Namierise (third-person singular simple present Namierises, present participle Namierising, simple past and past participle Namierised)

  1. Alternative form of Namierize
    • 1975, W.J.M. Mackenzie, Explorations in Government: Collected Papers: 1951–1968, page xxiv:
      Hence I have always kept trying, with indifferent success, to persuade good historians to Namierise the present: this has been left too much in the hands of sociologists, not well briefed about the intimate details of recent history, and of political pamphleteers (as in the Left Book Club days) to whom we in political science owe much.
    • 1984, Margaret C. Jacob, James Randall Jacob, The Origins of Anglo-American Radicalism, page 152:
      The reappraisal of Augustan politics in particular, the reassertion that the post-Revolution era saw a protracted and bitter party struggle over religion, finance, and Britain's role in Europe, not to mention the lingering legacy of a disputed succession, has forestalled any attempt to Namierise the period as a whole, and has heightened the contrast between the volatility of the opening decades and the near-stultification of the mid-century.

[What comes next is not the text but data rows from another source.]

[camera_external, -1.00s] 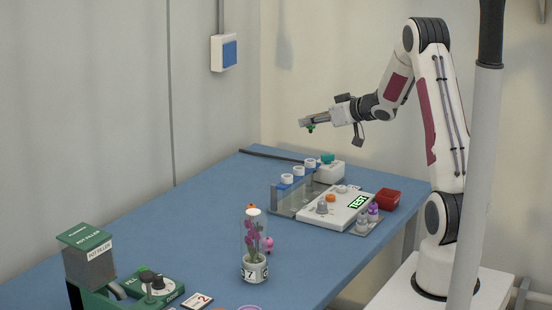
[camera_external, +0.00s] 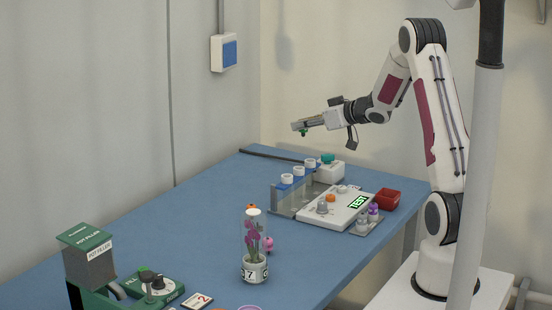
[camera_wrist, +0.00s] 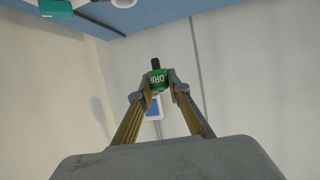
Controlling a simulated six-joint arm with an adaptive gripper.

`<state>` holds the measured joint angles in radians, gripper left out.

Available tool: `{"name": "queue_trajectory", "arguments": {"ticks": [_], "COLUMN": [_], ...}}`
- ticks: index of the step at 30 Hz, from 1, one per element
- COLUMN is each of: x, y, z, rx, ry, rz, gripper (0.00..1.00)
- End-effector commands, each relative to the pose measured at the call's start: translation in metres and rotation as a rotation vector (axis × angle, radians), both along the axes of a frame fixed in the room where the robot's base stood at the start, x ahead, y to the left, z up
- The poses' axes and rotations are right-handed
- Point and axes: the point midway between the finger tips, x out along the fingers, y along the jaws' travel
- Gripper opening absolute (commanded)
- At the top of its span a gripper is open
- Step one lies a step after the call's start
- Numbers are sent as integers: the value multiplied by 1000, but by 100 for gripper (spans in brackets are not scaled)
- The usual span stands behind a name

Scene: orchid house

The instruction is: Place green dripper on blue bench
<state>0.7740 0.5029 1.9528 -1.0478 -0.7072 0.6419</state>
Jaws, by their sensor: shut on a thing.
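My gripper (camera_external: 299,126) is shut on the green dripper (camera_external: 304,132), held high above the back part of the blue bench (camera_external: 190,220). In the wrist view the green dripper (camera_wrist: 157,82) sits between the two fingertips of my gripper (camera_wrist: 158,90), with lettering on its side and a dark tip. The blue bench (camera_wrist: 150,18) shows along the top of the wrist view. The dripper is clear of the bench.
A rack with white-capped tubes (camera_external: 299,171), a white TEST device (camera_external: 338,208) and a red box (camera_external: 386,199) stand below my arm. A glass flower tube (camera_external: 254,250) and a green pot filler (camera_external: 88,255) stand nearer. The bench's left middle is clear.

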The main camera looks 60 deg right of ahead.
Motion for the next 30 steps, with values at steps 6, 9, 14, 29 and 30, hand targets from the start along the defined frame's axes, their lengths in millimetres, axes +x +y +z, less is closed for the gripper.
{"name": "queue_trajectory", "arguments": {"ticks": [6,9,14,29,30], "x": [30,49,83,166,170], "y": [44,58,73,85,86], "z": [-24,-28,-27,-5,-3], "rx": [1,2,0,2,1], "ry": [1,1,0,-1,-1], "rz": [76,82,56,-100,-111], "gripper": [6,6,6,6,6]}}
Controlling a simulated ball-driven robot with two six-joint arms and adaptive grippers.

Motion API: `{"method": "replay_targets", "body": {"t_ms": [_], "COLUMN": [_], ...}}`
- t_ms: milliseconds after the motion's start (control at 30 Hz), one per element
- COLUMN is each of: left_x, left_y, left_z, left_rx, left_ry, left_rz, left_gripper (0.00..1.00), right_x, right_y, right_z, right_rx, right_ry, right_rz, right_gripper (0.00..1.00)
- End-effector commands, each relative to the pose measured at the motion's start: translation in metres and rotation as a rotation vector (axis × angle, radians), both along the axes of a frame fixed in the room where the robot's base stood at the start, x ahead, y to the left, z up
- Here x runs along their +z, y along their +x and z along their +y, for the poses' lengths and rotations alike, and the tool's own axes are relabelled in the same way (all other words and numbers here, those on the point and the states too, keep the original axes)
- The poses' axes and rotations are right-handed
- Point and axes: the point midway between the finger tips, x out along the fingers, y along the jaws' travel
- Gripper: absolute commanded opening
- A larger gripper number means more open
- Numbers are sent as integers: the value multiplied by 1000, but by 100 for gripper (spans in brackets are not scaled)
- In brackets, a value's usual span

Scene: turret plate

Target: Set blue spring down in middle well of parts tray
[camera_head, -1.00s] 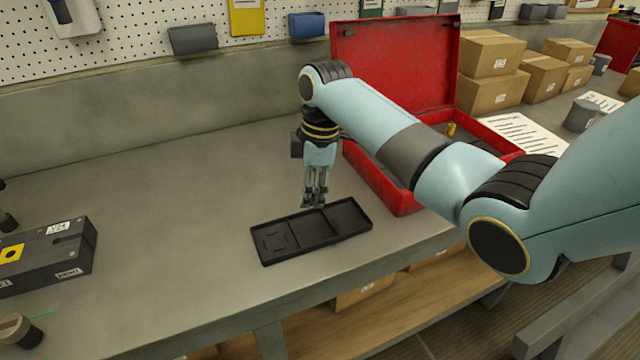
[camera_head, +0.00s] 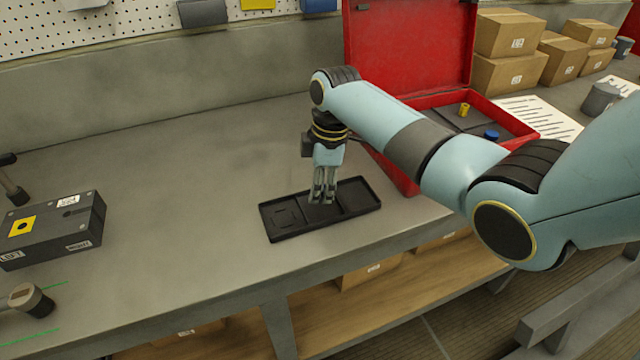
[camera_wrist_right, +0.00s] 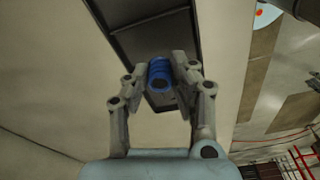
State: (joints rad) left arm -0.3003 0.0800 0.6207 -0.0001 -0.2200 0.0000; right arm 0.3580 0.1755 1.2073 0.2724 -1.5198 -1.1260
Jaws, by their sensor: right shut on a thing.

    • 2006, David Jeremy, Religion, Business and Wealth in Modern Britain, page 69:
      My old friend Geoffrey Milburn in the days of his service to Sunderland Poly was inveigled by David Jeremy into one of them, producing a useful paper on Methodist business men in the North-East, which included an equally useful biographical appendix. This attempt to Namierise a regional class of Methodist business-men shows principally two things.